Soil data for mapping paludification in black spruce forests of eastern Canada.
Nicolas Mansuy, Osvaldo Valeria, Ahmed Laamrani, Nicole J. Fenton, Luc Guindon, Yves Bergeron, André Beaudoin, Sonia Légaré, Mohammed Henneb.
Soil data and soil mapping are indispensable tools in sustainable forest management. In northern boreal ecosystems, paludification is defined as the accumulation of partially decomposed organic matter over saturated mineral soils, a process that reduces tree regeneration and forest growth. Given this negative effect on forest productivity, spatial prediction of paludification in black spruce stands is important in forest management. This paper provides a description of the soil database to predict organic layer thickness (OLT) as a proxy of paludification in northeastern Canada. The database contains 13,944 OLT measurements (in cm) and their respective GPS coordinates. We collected OLT measurements from georeferenced ground plots and transects from several previous projects. Despite the variety of sources, the sampling design for each dataset was similar, consisting of manual measurements of OLT with a hand probe.
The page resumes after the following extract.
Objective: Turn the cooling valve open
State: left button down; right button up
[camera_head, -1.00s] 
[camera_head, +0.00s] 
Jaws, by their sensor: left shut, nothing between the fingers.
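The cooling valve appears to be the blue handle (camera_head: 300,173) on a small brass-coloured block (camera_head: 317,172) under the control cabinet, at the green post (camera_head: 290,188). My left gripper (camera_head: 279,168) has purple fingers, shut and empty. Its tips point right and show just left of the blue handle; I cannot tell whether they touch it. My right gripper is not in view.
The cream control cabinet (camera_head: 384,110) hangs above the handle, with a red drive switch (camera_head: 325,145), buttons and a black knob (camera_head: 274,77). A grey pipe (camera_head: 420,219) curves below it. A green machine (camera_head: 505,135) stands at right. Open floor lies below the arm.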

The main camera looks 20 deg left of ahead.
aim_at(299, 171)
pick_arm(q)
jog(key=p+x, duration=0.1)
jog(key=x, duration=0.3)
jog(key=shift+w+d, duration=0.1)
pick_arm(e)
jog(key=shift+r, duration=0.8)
OLT measurements were variable across the study area, with a mean ± standard deviation of 21 ± 24?cm (ranging from a minimum of 0?cm to a maximum of 150?cm), and the distribution tended toward positive skewing, with a large number of low OLT values and fewer high OLT values. The dataset has been used to perform OLT mapping at 30-m resolution and predict the risk of paludification in northeastern Canada (Mansuy et al., 2018) . The spatially explicit and continuous database is also available to support national and international efforts in digital soil mapping.